もちろん、マウスとキーボードまとめてひとつのUSBレシーバで足りるところもありがたい。なお、ロジクール独自のUnifyingには対応してません。あの技術って、マウスとキーボードにしか対応していないのでいまいち存在意義が分からないんですよね。っと、これは脱線。
この製品は、自分専用の使い心地を求める人向きではありません。まあ、そういう人ははじめからもっと高価格帯のものを見るでしょう。しかし、「とりあえず」マウスとキーボードが欲しいという場合には、ハズレのない、バランスのよい快適さを約束してくれる製品です。
対象としては、キーボードの付属しないタブレット、そしておそらくもっとも相性がよいのは、USBポートに余裕のあるスティックPCやTV Boxでしょう。このあたりは、もともとPCの本体価格が安いので、いきなり高価なマウスやキーボードをつなごうという人はあんまりいないと思いますから。そういうときに、このMK245 NANOは文句なしにお勧めできます。
ちなみに、PIPO X10との相性はあつらえたように最高でした。GOLE 1とか、中華タブで専用キーボードはあるけど英字配列なのがちょっとなーというときとか、レシーバーを差すだけでどのPCにも即使用可能なところとか、なにより、手頃なこのお値段。ウインタブ様の読者層にはまさにクリティカルな製品だと思うのですが、いかがでしょうか?
5.余談1
これはこの製品そのものとは関係無い話になりますが、このマウス・キーボードセットというジャンルで、今回新発売されるにあたって、商業戦略の面で文句をつけたいことがあります。
ロジクールは、このMK245 NANOとほぼ同じタイミングで、ロジクールとしては初の「静音マウス」シリーズも発売しました。実は、現時点で日本で販売されている製品で、マウス・キーボードセットは他にも多数あれど、静音マウスを採用している製品は管見のかぎりひとつもありません。YAMADAの担当店員も「存在しないです」と言っていたので、そうなんでしょう。

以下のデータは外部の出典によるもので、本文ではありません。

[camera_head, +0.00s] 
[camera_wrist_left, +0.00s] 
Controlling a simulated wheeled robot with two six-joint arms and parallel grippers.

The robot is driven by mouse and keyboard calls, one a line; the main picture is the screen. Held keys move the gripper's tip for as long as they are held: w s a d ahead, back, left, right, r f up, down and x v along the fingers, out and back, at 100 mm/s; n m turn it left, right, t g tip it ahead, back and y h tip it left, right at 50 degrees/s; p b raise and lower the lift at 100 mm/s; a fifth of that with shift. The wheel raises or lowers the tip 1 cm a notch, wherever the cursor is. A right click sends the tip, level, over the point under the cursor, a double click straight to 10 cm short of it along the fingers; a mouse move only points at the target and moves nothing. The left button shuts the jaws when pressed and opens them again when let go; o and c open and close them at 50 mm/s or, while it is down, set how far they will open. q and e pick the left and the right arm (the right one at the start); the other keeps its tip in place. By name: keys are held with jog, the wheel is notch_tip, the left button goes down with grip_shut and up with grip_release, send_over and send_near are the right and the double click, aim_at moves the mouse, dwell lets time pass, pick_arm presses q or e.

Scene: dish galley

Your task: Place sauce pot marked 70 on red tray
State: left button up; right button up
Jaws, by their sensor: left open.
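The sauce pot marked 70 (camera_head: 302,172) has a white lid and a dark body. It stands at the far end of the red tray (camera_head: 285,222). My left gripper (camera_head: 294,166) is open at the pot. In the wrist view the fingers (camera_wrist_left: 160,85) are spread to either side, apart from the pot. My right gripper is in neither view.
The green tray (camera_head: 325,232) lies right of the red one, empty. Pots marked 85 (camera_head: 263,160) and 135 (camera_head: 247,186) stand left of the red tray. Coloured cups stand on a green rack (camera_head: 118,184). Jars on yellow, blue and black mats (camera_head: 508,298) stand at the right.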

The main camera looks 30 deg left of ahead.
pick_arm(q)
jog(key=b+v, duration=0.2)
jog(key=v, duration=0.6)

せっかくほぼ同時の発売なのだから、ロジクールには是非、静音マウスのマウス・キーボードセットを新たなラインナップとして加えて欲しかった。なぜだ? 静音マウスって、そんな売れていないんでしょうか? 私は通常のマウスより絶対好きなんですが。
6.余談2
このMK245 NANOを使っていて、1点だけトラブルがありました。
それは、この製品をつないでいるとWindows 10 Anniversary Updateに失敗するということです。PCの機種は、PIPO X10です。インストールがはじまって、何回やっても99%で止まってしまうので、いろいろ試した結果、MK245 NANOをはずすとうまくいきました。まあ、あっちこっちに「周辺器機をはずすこと」って警告されていますから、MK245 NANOの責任ではありません。
ただ、今回のPIPO X10はタッチパネル搭載なので、マウスやキーボードを接続しなくてもアップデートに関する操作ができました。でも、もしこれが単独では入力デバイスを持たないスティックPCや、TV Boxだったら…?
ドライバとか色々事情はあるんでしょうけれど、大規模アップデートがこれだけデリケートだと、ちょっと先行きに不安を感じます。